According to the Samahang Industriya ng Agrikultura (SINAG) on Sunday, prices in Metro Manila should have gone down to as low as P80 per kilogram but instead have stayed above P100 per kilo, months after hitting over P700 per kilogram in some Metro Manila markets late last year.
“The farmgate price of red onions in Nueva Ecija currently ranges from P55 to P60 (per kilo) and the white, more or less, is at P60 per kilo for the farmgate price. Prices in Metro Manila should perhaps be at P90 or P80,” SINAG Chairperson Rosendo So said in an interview aired on GMA News on Sunday.
The same report noted, however, that red onions ranged from P120 to P140/kg, with white varieties at P100/kg at the Datu Tahil Market in Commonwealth, Quezon City.

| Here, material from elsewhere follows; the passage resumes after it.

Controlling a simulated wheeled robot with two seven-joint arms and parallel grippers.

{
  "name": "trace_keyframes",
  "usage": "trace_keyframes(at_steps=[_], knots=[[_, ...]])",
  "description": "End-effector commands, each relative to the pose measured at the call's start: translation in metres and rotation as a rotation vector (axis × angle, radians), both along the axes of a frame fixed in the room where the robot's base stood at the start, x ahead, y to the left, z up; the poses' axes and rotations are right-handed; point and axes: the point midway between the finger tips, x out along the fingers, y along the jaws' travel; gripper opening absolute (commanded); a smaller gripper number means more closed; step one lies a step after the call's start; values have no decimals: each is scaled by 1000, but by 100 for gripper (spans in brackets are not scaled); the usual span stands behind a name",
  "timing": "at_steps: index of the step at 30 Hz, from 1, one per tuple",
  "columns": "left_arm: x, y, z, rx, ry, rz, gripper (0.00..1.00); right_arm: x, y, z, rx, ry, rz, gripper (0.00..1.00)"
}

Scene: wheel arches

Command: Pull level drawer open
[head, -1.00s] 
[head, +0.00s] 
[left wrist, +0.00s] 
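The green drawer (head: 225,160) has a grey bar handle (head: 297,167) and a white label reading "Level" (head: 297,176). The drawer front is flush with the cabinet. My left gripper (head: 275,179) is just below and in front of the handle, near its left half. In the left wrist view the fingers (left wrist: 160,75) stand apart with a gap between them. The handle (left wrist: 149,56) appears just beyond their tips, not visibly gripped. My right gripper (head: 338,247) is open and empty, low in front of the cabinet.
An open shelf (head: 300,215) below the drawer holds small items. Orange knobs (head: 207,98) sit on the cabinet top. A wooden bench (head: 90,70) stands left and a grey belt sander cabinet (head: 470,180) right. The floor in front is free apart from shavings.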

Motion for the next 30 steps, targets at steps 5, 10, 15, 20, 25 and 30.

At the Blumentritt Market, red onions were priced at P120/kg and whites at P140 a kilo. Increases were also seen in the prices of tomatoes and calamansi in both markets.
Latest data available from the Department of Agriculture’s price monitoring indicate that prices of the local red onion ranged from P90 to P150, and the local white onion from P80 to P130 per kilogram in Metro Manila markets as of Friday, March 10.
Prices of imported onions, both the red and white varieties, ranged from P100 to P120 per kilogram.
Last month, the DA issued notices of violation against several stall owners in Metro Manila for selling “overpriced” onions in the markets.
In a statement, the DA said inspections conducted from Feb. 14 to 16 showed that some stalls have been selling a kilogram of onions from P140 to P250.
Such price range is higher than the suggested retail price (SRP) of P125 per kilo for imported onions.
“A notice of violation was handed by DA inspectors to owners of three stalls in Balintawak public market and two stalls in Quinta Market. The task force also visited the Mega Pasig market on February 16, where two stalls were called out for selling onions without price tags. Another eight stalls were found selling overpriced commodities,” it said.
DA Inspectorate & Enforcement (I & E) Assistant Secretary James Layug assured that the DA will continue to intensify efforts against overpricing of onions, especially as the peak harvest season continues.
“Rest assured that the department will bolster its effort in curbing price manipulation and other market abuses,” he said.
Meanwhile, these notices against offenders shall be referred to the local government unit adjudication, according to the DA.